The five areas are the first to be targeted, and the White House will later zone in on designated "Promise Zones." The plan, outlined in Obama's 2012's "State of the Union" address, will combine a number of government programs, including tax breaks, funding local programs for education and housing. The programs are part of the administration's "Promise Neighborhoods" and "Choice Neighborhoods" initiatives, as well as encouraging partnerships between local businesses and the community.

"Promise Zones are a new way of doing business," said one administration official, who requested anonymity ahead of the official White House announcement Wednesday afternoon. "They will be led by local community leadership, working toward a common goal ... supported by the federal government."

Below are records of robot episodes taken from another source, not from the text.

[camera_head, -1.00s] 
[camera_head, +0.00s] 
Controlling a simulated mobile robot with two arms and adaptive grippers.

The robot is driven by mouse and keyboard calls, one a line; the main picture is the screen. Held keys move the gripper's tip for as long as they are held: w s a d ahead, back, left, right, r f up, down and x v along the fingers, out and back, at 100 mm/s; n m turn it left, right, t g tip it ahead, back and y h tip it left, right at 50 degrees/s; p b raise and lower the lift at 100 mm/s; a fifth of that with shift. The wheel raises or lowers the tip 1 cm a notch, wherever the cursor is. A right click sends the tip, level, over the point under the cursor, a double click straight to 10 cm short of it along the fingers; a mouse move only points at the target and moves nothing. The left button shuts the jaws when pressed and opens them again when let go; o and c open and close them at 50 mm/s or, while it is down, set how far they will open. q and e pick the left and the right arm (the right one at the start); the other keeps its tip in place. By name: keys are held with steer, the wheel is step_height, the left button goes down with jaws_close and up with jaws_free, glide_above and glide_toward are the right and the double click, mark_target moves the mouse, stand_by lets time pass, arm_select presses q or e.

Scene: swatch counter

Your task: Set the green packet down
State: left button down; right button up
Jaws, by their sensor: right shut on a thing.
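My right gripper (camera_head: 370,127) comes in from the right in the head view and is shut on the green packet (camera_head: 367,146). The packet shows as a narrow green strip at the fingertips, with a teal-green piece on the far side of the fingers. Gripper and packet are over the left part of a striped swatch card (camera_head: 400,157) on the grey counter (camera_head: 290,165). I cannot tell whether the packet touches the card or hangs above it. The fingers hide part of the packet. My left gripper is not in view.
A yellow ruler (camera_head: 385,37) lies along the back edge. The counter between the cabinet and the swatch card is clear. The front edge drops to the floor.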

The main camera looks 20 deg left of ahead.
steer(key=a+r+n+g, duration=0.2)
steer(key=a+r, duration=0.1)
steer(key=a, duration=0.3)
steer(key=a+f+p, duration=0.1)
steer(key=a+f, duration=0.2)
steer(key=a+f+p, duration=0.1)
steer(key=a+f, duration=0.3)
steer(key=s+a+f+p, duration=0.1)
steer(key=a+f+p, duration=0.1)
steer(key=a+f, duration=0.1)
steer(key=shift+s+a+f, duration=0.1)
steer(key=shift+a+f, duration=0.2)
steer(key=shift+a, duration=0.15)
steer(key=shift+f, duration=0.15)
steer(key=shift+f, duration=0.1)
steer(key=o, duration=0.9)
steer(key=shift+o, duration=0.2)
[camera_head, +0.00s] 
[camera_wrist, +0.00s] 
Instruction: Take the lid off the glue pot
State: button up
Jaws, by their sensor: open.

Obama's promise comes alongside a survey published Tuesday by the left-wing Center for American Progress, which asked Americans about their attitude to poverty and government involvement. The results? A vast majority — 86 percent — of respondents said that the government should help with poverty. Most of those people cited the root cause of poverty as persistent economic trouble, not personal or governmental failure.

But it may be that Americans are misinformed about poverty. The average respondent of the survey guessed that the poverty-stricken population was 39 percent — but it's actually less than half that, at 15 percent. And although the majority of those surveyed felt negative connotations with the "War on Poverty" as a term, many shifted their position after its programs, laid out by President Johnson, were fully explained to them.

The program's announcement comes before the Jan. 28 State of the Union address, in what is being deemed be a "populist push" from the White House to connect with voters. While income inequality is the one of the Democrat Party's crowning themes of this year, it's also a theme met by approval for the majority of Americans, as the CAP survey hints.

When it comes to equality of opportunity, a majority of Americans don’t believe that poor Americans face a level playing field. And when forced to choose between core arguments about the roots of American poverty—that it stems from a flawed economic system, or from personal failings—nearly two-thirds agreed with the structural argument.

But the CAP findings also strike a blow to Republican opposition to safety-net programs, with two-thirds of white conservatives and libertarians agreeing that most people in poverty are, actually, doing their best to get by. (That Mitt Romney "47 percent" video excluded.)

There's a catch: most poverty-stricken Americans do abuse the system, according to most conservative respondents. However, 80 percent of people believe that programs such as financial aid for childcare, increasing the minimum wage; universal pre-k; and more publicly funded scholarships are worth it.

At the heart of opposition to safety net programs is the idea that poor Americans are undeserving of assistance, and that they are poor because they are lazy. It turns out that very few Americans polled by CAP support this core principle. Nearly 80 percent agreed that “most people living in poverty are decent people who are working hard to make ends meet in a difficult economy,” including 66 percent of white conservatives and libertarians.